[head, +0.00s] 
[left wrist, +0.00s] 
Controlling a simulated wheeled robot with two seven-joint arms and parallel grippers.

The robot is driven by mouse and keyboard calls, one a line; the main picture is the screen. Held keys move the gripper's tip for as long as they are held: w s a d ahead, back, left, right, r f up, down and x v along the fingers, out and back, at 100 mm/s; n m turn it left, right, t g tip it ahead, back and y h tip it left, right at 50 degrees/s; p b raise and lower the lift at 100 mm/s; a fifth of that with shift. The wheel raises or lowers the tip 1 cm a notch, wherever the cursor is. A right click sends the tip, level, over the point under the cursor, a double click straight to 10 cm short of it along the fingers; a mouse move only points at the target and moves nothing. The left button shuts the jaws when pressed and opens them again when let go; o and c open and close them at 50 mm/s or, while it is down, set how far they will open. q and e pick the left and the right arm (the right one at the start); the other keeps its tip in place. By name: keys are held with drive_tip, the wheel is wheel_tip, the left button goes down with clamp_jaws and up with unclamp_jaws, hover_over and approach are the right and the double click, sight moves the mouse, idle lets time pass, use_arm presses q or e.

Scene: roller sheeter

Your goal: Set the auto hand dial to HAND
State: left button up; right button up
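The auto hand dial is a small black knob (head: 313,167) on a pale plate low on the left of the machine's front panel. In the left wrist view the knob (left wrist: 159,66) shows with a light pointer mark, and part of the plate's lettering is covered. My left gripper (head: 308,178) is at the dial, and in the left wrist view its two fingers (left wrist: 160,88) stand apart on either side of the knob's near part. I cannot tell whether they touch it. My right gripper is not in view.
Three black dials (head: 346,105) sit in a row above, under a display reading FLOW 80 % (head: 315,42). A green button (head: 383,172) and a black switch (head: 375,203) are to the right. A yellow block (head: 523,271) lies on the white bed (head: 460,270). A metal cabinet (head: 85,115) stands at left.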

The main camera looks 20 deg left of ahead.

GIVEN INSTRUCTION: Set down the listing in full, keeping every word exactly as it is.

RESPONSE TO THIS EXERCISE:
[head, +0.00s] 
[left wrist, +0.00s] 
Controlling a simulated wheeled robot with two seven-joint arms and parallel grippers.

The robot is driven by mouse and keyboard calls, one a line; the main picture is the screen. Held keys move the gripper's tip for as long as they are held: w s a d ahead, back, left, right, r f up, down and x v along the fingers, out and back, at 100 mm/s; n m turn it left, right, t g tip it ahead, back and y h tip it left, right at 50 degrees/s; p b raise and lower the lift at 100 mm/s; a fifth of that with shift. The wheel raises or lowers the tip 1 cm a notch, wherever the cursor is. A right click sends the tip, level, over the point under the cursor, a double click straight to 10 cm short of it along the fingers; a mouse move only points at the target and moves nothing. The left button shuts the jaws when pressed and opens them again when let go; o and c open and close them at 50 mm/s or, while it is down, set how far they will open. q and e pick the left and the right arm (the right one at the start); the other keeps its tip in place. By name: keys are held with drive_tip, the wheel is wheel_tip, the left button goes down with clamp_jaws and up with unclamp_jaws, hover_over and approach are the right and the double click, sight moves the mouse, idle lets time pass, use_arm presses q or e.

Scene: roller sheeter

Your goal: Set the auto hand dial to HAND
State: left button up; right button up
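The auto hand dial is a small black knob (head: 313,167) on a pale plate low on the left of the machine's front panel. In the left wrist view the knob (left wrist: 159,66) shows with a light pointer mark, and part of the plate's lettering is covered. My left gripper (head: 308,178) is at the dial, and in the left wrist view its two fingers (left wrist: 160,88) stand apart on either side of the knob's near part. I cannot tell whether they touch it. My right gripper is not in view.
Three black dials (head: 346,105) sit in a row above, under a display reading FLOW 80 % (head: 315,42). A green button (head: 383,172) and a black switch (head: 375,203) are to the right. A yellow block (head: 523,271) lies on the white bed (head: 460,270). A metal cabinet (head: 85,115) stands at left.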

The main camera looks 20 deg left of ahead.

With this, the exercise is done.